Gytis Luksas' fine adaptation of Viktoras Radzevicius' 2003 novel merits attention from programmers and niche buyers.
It’s a compliment to say the Lithuanian period drama “Vortex” might be mistaken for a Soviet-bloc feature of 40-50 years ago — its austere black-and-white beauty, deliberate pace and tender solemnity are of a piece with works from a great period in world cinema. The difference is that during the 1960s, such exercises stood some chance of offshore theatrical exposure, while now they’re strictly fest fare — and not even fashionably so. Nevertheless, Gytis Luksas’ fine adaptation of Viktoras Radzevicius’ 2003 novel merits attention from programmers and niche buyers.

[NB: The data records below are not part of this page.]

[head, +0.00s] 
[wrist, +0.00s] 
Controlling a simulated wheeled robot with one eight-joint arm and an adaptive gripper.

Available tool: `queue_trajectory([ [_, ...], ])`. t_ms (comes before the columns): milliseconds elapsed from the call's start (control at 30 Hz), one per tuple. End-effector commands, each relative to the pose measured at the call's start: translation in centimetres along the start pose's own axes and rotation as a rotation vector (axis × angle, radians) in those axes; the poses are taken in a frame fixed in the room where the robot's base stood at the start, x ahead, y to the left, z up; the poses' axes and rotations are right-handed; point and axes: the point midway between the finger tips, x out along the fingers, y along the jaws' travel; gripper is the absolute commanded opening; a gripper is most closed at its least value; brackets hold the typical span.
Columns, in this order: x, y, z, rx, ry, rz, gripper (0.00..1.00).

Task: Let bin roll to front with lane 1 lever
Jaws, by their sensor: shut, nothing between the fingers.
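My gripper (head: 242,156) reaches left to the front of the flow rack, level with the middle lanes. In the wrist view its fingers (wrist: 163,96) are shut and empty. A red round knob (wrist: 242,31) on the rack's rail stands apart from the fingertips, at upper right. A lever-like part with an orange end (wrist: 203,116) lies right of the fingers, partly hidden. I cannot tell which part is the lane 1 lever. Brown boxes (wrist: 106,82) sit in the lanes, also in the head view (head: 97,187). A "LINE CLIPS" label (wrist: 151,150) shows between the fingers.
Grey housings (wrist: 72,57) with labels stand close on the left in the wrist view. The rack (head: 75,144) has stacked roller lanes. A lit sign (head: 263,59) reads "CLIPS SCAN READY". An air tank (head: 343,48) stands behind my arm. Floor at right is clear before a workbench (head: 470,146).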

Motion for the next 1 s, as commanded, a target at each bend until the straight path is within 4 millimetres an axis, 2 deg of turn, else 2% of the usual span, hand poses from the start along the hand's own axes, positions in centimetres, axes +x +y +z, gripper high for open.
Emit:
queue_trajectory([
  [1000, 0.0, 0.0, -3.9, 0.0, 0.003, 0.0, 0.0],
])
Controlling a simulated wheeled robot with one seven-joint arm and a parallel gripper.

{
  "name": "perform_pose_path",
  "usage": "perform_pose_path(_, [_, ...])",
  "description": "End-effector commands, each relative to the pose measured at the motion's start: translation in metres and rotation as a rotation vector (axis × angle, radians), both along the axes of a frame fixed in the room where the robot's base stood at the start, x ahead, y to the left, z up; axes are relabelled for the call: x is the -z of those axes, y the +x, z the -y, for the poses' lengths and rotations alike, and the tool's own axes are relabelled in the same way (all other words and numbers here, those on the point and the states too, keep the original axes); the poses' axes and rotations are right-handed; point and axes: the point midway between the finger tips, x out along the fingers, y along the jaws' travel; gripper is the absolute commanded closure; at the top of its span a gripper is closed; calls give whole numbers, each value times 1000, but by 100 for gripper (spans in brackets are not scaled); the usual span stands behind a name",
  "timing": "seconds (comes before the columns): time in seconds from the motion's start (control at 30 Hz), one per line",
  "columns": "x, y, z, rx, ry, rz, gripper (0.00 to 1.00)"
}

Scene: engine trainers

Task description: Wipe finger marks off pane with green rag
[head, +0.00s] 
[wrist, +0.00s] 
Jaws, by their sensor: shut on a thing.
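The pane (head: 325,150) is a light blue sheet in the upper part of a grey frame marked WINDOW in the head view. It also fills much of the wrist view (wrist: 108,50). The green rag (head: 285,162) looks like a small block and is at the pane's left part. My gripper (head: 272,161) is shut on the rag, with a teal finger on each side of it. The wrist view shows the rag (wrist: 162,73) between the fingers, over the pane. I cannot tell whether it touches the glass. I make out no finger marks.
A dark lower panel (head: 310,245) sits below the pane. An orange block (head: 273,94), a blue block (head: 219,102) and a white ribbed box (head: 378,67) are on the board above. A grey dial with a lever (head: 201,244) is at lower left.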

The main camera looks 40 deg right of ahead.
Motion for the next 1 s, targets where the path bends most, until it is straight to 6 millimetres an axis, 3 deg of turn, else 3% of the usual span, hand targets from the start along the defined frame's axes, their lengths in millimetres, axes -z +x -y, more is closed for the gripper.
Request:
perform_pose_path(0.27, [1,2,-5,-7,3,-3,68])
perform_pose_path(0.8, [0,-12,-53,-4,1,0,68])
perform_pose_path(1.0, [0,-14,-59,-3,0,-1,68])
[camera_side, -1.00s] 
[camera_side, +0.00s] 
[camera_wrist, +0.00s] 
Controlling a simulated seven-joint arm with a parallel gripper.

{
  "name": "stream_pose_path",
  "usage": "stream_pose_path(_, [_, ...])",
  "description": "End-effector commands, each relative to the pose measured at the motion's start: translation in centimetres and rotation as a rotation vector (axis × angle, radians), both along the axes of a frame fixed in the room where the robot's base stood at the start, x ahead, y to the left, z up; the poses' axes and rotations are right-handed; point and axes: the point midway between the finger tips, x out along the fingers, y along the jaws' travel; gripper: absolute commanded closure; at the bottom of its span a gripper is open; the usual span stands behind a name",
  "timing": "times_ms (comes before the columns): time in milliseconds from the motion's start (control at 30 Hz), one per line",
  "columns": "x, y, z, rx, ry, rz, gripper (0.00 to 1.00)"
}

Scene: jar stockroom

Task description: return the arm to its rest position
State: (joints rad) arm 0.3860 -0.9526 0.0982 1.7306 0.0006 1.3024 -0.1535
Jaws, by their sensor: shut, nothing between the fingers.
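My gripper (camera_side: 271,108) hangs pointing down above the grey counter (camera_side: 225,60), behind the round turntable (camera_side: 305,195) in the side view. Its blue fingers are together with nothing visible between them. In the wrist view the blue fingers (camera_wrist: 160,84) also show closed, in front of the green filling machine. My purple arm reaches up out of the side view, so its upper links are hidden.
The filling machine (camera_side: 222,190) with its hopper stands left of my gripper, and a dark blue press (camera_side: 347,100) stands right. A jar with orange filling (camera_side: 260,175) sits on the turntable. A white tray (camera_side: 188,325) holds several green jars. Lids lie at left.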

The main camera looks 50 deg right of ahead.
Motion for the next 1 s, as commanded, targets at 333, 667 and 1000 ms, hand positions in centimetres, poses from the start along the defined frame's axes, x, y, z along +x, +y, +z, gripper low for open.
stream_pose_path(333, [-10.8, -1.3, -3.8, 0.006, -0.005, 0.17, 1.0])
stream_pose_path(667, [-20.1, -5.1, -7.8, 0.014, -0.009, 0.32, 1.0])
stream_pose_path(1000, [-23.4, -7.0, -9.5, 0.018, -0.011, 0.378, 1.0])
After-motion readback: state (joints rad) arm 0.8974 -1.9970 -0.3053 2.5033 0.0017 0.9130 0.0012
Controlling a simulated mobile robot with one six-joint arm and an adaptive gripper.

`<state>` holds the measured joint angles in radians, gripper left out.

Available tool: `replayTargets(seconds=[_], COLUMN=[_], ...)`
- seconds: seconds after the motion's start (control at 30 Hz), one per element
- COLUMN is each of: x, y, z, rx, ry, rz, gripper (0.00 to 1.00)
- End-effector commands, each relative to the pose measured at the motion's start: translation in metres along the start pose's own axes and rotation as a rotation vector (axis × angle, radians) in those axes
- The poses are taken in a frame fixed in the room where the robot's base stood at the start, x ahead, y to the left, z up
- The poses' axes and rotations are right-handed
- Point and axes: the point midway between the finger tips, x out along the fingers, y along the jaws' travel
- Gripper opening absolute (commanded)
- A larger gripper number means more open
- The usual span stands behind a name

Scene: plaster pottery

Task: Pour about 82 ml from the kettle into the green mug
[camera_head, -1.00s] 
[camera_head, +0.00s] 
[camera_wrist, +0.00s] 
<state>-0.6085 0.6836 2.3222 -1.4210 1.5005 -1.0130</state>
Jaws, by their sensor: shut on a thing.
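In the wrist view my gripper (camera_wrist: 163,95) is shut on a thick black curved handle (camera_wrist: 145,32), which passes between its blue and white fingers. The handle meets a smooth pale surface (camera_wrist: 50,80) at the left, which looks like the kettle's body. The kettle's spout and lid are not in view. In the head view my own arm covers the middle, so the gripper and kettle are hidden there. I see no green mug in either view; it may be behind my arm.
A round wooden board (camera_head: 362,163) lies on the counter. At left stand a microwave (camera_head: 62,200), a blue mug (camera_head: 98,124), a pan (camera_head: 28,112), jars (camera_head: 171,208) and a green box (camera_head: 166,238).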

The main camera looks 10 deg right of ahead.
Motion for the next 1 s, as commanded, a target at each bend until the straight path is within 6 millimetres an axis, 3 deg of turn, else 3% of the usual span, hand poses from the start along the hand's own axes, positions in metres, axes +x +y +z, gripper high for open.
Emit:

His father killed returning from WWI, and a teenage best friend drowned in another accident, Juzik (Giedrius Kiela) nonetheless reaches adulthood with his country innocence and good faith intact. After military service, he works in a corrupt quarry where he becomes involved with two self-destructive women: boozing, promiscuous Klara (Jevgenija Varencia); and insecure, much-victimized Maska (Oksana Borbat). Periodically, Juzik returns home to visit his lonely, aging mother (Jurate Onaityte). Structured in chapters, the tale eventually plods a bit, but sports a gentle gravity that’s winning, not least in Viktoras Radzevicius’ luminous lensing. The pic’s thesping won three Silver Crane awards in May.